Antique Alley: A Place of Childhood Dreams

By Jon Vreeland   |   June 21, 2018
When the store opened, Alan Howard wore his infant son, Taylor, on his back while working. Taylor is now 25, an employee of the store, and goes to UCSB for environmental studies. Alan’s daughter, Shari, graduated UCSB and works in Goleta.    

Many people possess an obvious and specific identity at a young age. One kid may be heavily into science or auto-mechanics, while another may feel they were put on the planet to play the drums or surf 40-foot waves after every major storm. And when the child reaches adulthood with the identity still in active existence – maybe even materialized into a career – many people refer to this accomplishment as “fulfilling a childhood dream.”

For lifetime Santa Barbaran Alan Howard, his proud and accomplished “childhood dream” rests on the lower half of State Street, just north of Ortega, where a lone green canopy shadows two large windows on the righthand side of the town’s main artery. One window holds classic neon signs; both display a slew of antiques and rare collectibles – some dating back to the 1920s—the type of rarities only found in Santa Barbara gems such as Antique Alley.

Just follow the racks of Hawaiian shirts that lead one into the store, where the rustic brick walls hold antique pictures, signs, paintings, clocks, anything rare and exciting. Where guitars, bicycles, more neon signs, and affordable treasures hang from the rafter and pipe-tangled ceiling. With aisles and nooks of ancient lamps and statues, pictures and mirrors and vases, vintage jewelry and clothing, typewriters, books, mirrors, baseball cards, boots, shoes, books, stuffed animals, mugs, sheet music, comic books, VHS movies, vinyl records, stereos, the strange instruments, and sunglasses.

“The store has something for everyone. It’s a cross between Pawn Stars and American Pickers,” says Antique Alley’s owner, a local resident born in Goleta. “The other places just don’t have this array of stuff.”

Whether a person buys or appreciates, Antique Alley is the type of store the passersby stumble upon, says Alan. He stands at the register, behind a case of modern and antique jewelry, while people wander in and out of the store continuously – many of them lifelong residents and longtime friends just stopping by to say hello, often discussing current events and life in general. Or like most, reminiscing on antique artifacts evoked from childhood.

But a typical day brings people from Los Angeles, San Francisco, Germany, Spain, the Netherlands – people from around the globe. Alan says visitors from China are Antique Alley’s best out-of-town customers. Either way, many of the same tourists return year after year; some bring their friends and family on this no-pressure treasure hunt in Alan’s childhood dream haven at 706 State Street.

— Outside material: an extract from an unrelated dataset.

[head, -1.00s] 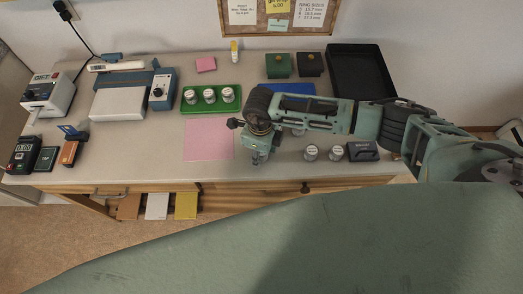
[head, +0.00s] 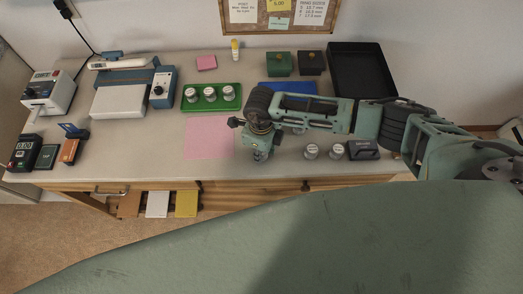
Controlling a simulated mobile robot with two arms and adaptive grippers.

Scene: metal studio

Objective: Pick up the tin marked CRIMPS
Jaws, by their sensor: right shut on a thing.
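My right gripper (head: 260,156) reaches down at the front middle of the bench, just right of the pink sheet. It is shut on a small tin, mostly hidden under the gripper; its label cannot be read. Two more small tins with pale lids, a left one (head: 311,152) and a right one (head: 337,151), stand on the bench to the right. Three tins (head: 210,94) stand on the green tray (head: 225,105) behind. Their markings are too small to read. My left gripper is not in view.
The pink sheet (head: 209,138) lies left of the gripper. A black block (head: 363,150) stands right of the tins. A blue mat (head: 288,88), two small boxes (head: 279,64) and a black tray (head: 362,72) are behind. A scale (head: 120,101) and meters stand at left.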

His irrefutable love and intrigue for dealing antiquated artifacts manifested when visiting his Uncle Sam’s house during childhood. Alan was “awestruck” at his Uncle Sam’s treasure. Alan has been dealing antiques since age 16; he bought a truck and loaded it with surfboards and bikes, and headed to the Santa Barbara swap meet and got his start. Then in the 1980s, Alan rented a warehouse in the Funk Zone, just half a block from the beach, until the early 1990s when he seized the opportunity to “bring the swap meet to State Street.”

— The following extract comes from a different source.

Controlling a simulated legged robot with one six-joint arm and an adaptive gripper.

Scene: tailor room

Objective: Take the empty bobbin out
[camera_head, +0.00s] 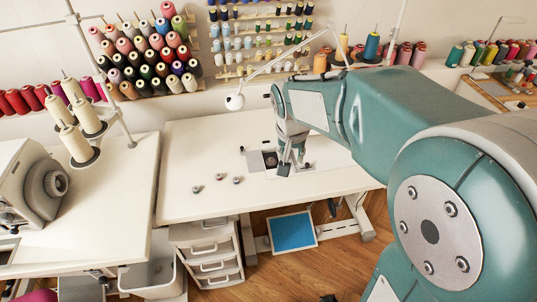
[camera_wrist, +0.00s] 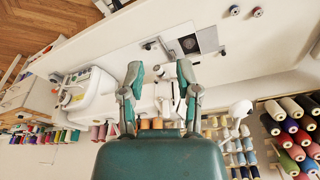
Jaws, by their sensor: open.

Alan says the jewelry is his number-one seller. The selection is endless: turquoise necklaces, bracelets, earrings; the novel collections of gold, white gold, silver, unusual stones, chains, rings, jewelry people wear for decades. (A lady stopped in during my interview to thank Alan for the ring she still wears, the same one her late husband bought 20 years ago when the store was still new).

But it’s not only the jewelry that sells at a remarkable rate. Alan says the vintage clothing remains popular among college kids, and when the local residents, students, and tourists discover the demise of the downtown Macy’s department store, some know to cross over State Street to Antique Alley, where the search for the jacket they need or the hat or pair of boots they want often comes to a satisfying and unexpected conclusion.

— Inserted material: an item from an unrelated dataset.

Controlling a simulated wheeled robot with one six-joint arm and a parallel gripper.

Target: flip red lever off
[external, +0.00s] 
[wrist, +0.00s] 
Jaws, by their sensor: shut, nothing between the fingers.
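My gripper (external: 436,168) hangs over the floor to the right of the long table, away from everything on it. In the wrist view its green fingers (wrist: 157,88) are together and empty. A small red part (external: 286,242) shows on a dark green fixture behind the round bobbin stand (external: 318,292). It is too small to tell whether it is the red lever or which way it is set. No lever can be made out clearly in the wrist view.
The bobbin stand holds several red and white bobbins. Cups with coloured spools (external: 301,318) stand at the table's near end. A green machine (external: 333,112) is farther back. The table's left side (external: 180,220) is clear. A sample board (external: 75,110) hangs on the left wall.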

“Plus, it’s the greenest store imaginable because everything is being recycled.”

And the traffic goes in and out; some buy and some don’t, but the experience one has – the communication that ignites day after day – is what Alan Howard cherishes the most. Other than the continual flow of various merchandise, Alan enjoys meeting an endless procession of new faces. “It’s like always being on vacation.”